Robot episode rows
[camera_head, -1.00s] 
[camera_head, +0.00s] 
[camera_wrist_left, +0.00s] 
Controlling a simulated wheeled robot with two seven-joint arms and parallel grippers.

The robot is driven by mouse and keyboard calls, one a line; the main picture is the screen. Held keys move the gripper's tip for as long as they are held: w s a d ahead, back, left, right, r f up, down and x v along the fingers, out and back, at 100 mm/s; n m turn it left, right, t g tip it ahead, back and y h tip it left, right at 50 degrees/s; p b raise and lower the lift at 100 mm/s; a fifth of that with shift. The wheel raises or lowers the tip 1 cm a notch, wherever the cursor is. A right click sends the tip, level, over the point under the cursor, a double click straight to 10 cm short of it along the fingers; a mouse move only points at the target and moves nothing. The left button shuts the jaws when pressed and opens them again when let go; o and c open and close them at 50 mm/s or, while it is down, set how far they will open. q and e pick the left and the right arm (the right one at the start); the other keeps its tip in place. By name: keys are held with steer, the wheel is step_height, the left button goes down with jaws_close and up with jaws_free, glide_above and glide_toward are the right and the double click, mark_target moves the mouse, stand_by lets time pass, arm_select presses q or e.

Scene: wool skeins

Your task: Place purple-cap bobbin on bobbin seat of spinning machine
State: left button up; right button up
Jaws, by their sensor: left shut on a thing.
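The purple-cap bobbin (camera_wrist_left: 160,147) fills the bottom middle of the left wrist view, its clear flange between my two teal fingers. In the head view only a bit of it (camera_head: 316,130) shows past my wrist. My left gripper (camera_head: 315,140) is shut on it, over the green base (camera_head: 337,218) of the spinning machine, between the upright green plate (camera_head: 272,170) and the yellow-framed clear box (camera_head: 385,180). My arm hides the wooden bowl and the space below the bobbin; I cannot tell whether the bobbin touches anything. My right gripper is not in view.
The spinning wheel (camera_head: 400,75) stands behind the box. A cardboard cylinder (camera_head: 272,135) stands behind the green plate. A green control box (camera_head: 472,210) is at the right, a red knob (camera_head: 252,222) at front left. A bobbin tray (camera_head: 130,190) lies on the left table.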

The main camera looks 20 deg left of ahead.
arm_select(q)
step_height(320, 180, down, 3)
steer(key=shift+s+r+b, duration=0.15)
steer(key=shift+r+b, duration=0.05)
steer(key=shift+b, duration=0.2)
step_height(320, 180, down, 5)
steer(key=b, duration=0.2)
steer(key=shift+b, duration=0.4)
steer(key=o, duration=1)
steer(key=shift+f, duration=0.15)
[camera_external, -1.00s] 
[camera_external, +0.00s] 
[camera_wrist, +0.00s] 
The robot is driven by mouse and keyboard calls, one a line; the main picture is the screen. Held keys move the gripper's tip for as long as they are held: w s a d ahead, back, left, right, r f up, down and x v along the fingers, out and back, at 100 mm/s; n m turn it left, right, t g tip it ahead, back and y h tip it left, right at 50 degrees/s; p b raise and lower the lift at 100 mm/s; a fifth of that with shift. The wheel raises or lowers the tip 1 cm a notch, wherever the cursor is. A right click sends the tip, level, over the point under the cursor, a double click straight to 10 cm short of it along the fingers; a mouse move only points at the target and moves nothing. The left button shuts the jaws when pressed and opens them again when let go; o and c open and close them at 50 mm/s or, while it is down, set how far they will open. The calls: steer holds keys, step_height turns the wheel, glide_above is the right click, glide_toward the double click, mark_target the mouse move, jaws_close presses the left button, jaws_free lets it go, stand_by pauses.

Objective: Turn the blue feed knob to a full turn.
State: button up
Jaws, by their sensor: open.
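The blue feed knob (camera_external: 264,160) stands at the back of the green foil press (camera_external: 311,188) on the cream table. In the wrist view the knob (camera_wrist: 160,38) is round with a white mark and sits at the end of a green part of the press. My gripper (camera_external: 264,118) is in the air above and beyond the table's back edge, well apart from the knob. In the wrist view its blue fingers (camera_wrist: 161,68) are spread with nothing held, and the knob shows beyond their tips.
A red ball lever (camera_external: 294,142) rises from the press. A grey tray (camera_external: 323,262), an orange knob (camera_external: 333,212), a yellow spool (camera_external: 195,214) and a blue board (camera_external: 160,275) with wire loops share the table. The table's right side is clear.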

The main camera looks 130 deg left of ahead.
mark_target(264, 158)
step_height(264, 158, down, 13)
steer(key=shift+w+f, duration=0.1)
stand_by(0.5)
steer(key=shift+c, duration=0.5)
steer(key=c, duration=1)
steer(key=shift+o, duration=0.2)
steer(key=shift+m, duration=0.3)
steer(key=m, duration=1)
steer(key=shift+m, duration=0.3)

#### Exercise goal
Output only the lines running from the line with "Objective: Turn the" through the final line of the data, inclusive.

#### Answer to this problem
Objective: Turn the blue feed knob to a full turn.
State: button up
Jaws, by their sensor: open.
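The blue feed knob (camera_external: 264,160) stands at the back of the green foil press (camera_external: 311,188) on the cream table. In the wrist view the knob (camera_wrist: 160,38) is round with a white mark and sits at the end of a green part of the press. My gripper (camera_external: 264,118) is in the air above and beyond the table's back edge, well apart from the knob. In the wrist view its blue fingers (camera_wrist: 161,68) are spread with nothing held, and the knob shows beyond their tips.
A red ball lever (camera_external: 294,142) rises from the press. A grey tray (camera_external: 323,262), an orange knob (camera_external: 333,212), a yellow spool (camera_external: 195,214) and a blue board (camera_external: 160,275) with wire loops share the table. The table's right side is clear.

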The main camera looks 130 deg left of ahead.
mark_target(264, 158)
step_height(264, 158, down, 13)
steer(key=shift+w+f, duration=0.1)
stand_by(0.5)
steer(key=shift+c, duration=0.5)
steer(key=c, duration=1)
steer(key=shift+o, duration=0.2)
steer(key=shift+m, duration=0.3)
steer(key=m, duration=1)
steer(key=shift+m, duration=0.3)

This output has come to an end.